At home I’m too lazy to do my hair, but when I work out at Crunch, I take advantage of the locker room blow dryers. There are two, on opposite sides of cubbies with stools and mirrors, so that two women can dry their hair at the same time. When nobody else is using the blow dryers, I stand between the cubbies and use both hair dryers at the same time.
When I first realized I could reach two hair dryers at once, I felt guilty, even though I couldn’t pinpoint anything I was doing wrong. Every time I double fisted the dryers, I had the same internal dual monolog, with one strand reasoning that it took exactly the same amount of energy to use two dryers for half the time as one dryer for twice the time and the other strand reassuring myself that of course I would give up the other dryer if anyone else came over to use it.
In economics classes, folk say that when the lines cross, something interesting happens. When my two internal monolog threads crossed, though, fair did not cross good. I realized that if another woman came and I handed her one of the dryers, not only would I take longer to finish drying my hair, which seemed a perfectly reasonable sacrifice to share nicely with a stranger, but that sharing wouldn’t offer her any advantage either!
In the real world, of course, maybe she only wants to dry her bangs or one of us has super thick hair, but in hypothetical world, where we each have identical hair and identical hair-drying goals, the right thing to do is to keep both dryers! Think about it: In scenario one, aka The Fair Way, we each use one dryer for, say six minutes. In scenario two, aka The Good Way, I use both dryers for three minutes, and then she uses both dryers for three minutes. The energy consumption is the same, she finishes as scheduled, and I finish earlier. Net gain!

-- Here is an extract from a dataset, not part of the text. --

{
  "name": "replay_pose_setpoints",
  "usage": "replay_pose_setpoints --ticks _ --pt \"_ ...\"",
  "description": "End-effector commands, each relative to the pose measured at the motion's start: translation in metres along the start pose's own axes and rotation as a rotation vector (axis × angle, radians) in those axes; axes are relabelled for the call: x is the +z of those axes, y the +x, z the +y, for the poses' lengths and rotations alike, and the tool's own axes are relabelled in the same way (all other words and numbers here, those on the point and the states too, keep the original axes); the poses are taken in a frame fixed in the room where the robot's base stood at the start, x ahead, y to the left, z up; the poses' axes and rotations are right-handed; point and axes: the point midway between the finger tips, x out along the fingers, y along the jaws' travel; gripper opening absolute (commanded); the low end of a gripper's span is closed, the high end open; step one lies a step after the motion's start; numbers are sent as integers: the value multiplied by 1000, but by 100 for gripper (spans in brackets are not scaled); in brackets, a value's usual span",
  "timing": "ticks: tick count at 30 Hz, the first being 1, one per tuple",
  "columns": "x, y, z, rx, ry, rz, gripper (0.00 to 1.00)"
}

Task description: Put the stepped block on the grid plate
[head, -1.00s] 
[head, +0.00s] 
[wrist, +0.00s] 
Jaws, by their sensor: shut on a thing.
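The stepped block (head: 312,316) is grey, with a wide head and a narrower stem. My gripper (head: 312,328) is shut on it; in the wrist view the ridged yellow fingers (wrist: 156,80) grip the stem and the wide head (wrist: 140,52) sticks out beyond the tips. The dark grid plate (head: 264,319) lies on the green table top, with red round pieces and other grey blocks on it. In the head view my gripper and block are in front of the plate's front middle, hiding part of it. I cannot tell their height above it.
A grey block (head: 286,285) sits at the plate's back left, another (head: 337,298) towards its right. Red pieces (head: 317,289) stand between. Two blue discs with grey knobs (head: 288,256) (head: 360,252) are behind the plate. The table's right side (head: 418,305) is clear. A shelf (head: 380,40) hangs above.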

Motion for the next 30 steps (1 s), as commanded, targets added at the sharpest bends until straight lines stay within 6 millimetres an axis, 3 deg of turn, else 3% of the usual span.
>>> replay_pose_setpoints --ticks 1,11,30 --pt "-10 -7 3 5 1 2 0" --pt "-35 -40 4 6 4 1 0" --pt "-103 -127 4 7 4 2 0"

And yet, even as the dryer heated my brain, I knew I couldn’t do it. If a wet-haired stranger approached, I wouldn’t be able to not hand her a hair dryer. Being fair shouldn’t be more important than doing good, but it’s harder to be the good guy than the fair one.
To make sure, I tried to think about it from the other side: what if I walked up while someone else was using both dryers? Yup, I would be shocked and offended if she didn’t offer me a dryer, but once she did, it would be easy to say, “No, you finish up, and then I’ll take them both when you’re done.”
It’s easy to be gracious when you have nothing to lose. It’s harder to figure out what to do when what’s fair isn’t what’s fair and you just want to do right.